REDIS Timeout Issue
Created by: elucidsoft
I have no idea why this happens, but it does. When the Redis server gets rebooted, and your Queue loses its connection it doesn't reconnect. We have discussed this before, you believe its an issue with IORedis. But I am not sure now, after spending several hours playing with this I can consistently repeat the issue now.
Some observations:
- The only method that throws an exception is queue.add
- All other methods seem to work fine, reconnect to Redis fine and return data fine.
- queue.clien.ping() returns 'PONG' fine, but queue.add fails with an exception.
I created the following rather ugly, horribly ugly code for my healthcheck as a temp workaround until I can find the root cause of this issue.

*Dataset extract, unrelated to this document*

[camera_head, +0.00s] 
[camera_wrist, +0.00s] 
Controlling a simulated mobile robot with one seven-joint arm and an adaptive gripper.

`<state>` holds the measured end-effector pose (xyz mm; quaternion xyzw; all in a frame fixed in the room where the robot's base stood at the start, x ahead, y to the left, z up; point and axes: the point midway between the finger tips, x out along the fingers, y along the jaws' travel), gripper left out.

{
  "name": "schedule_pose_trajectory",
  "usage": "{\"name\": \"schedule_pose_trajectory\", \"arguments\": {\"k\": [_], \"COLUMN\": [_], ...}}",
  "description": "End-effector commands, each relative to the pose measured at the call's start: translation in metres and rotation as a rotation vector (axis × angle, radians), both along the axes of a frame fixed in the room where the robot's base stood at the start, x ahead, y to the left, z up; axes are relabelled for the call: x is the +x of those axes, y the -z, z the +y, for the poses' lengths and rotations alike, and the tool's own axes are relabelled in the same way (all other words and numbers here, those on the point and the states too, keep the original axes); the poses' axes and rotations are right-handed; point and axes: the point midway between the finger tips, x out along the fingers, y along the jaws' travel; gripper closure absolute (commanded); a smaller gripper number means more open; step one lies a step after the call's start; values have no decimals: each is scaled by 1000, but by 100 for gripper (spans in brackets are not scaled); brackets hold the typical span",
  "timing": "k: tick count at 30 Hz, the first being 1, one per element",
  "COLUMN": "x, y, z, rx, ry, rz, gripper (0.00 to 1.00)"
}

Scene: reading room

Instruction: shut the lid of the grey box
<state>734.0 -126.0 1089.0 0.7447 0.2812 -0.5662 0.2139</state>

const job = await this.queueService.queue.add(null, {removeOnComplete: true, delay: 9999}); await job.remove();
This code will ALWAYS throw an exception in this scenario, so its a pretty good check to see...
Environment:
Kubernetes cluster, I have tried the following environments and it seems to happen on each with different errors:
Single Redis Instance: Same behavior, but you get an ECCONREFUSED error from IORedis.
Sentinel Redis with 3 instances master/slave, if you kill all of them simultaneously you get ALL SENTINELS are down error from IORedis.
Both appear to behave exactly the same. If you reboot your app, everything works again.